-- Data lines start --
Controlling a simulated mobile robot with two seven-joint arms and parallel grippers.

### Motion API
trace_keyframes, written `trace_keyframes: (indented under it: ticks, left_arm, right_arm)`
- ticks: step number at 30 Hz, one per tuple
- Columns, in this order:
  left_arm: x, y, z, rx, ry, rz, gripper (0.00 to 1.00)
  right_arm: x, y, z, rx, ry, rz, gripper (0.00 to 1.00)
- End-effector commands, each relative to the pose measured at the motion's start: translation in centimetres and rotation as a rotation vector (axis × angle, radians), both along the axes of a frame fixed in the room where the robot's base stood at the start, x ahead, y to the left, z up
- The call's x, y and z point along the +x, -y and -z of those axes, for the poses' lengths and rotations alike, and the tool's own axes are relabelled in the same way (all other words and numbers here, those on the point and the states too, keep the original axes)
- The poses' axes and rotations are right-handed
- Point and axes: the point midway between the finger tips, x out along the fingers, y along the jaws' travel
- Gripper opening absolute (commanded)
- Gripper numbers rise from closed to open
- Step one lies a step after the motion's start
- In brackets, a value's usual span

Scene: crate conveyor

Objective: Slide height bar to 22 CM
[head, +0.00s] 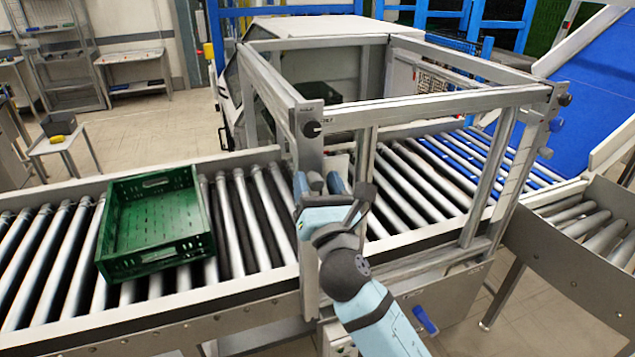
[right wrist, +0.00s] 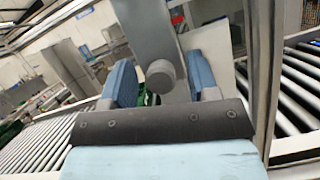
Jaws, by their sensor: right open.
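The height bar (head: 430,106) is a grey metal crossbar spanning the front of the frame over the conveyor. A black knob (head: 312,129) sits at its left end and another black knob (head: 565,99) at its right end. Small marks show on the right post, too small to read. My right gripper (head: 324,183) is open at the left post, below the left black knob. In the right wrist view, a round grey knob (right wrist: 160,76) shows between its two blue fingers, with space on both sides. My left gripper is not in view.
A green crate (head: 153,258) sits on the rollers left of the frame. The rollers run under the frame to a blue belt (head: 590,62) at the right. A grey machine housing (head: 315,28) stands behind. The frame posts stand close to my right arm.

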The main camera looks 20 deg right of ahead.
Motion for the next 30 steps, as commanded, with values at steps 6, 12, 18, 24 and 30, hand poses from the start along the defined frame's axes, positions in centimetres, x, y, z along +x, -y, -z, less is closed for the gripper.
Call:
-- Data lines end --
* Requirements *
Filter the listing for the word "closed" and copy every line that holds it.

* Output *
- Gripper numbers rise from closed to open
Motion for the next 30 steps, as commanded, with values at steps 6, 12, 18, 24 and 30, hand poses from the start along the defined frame's axes, positions in centimetres, x, y, z along +x, -y, -z, less is closed for the gripper.

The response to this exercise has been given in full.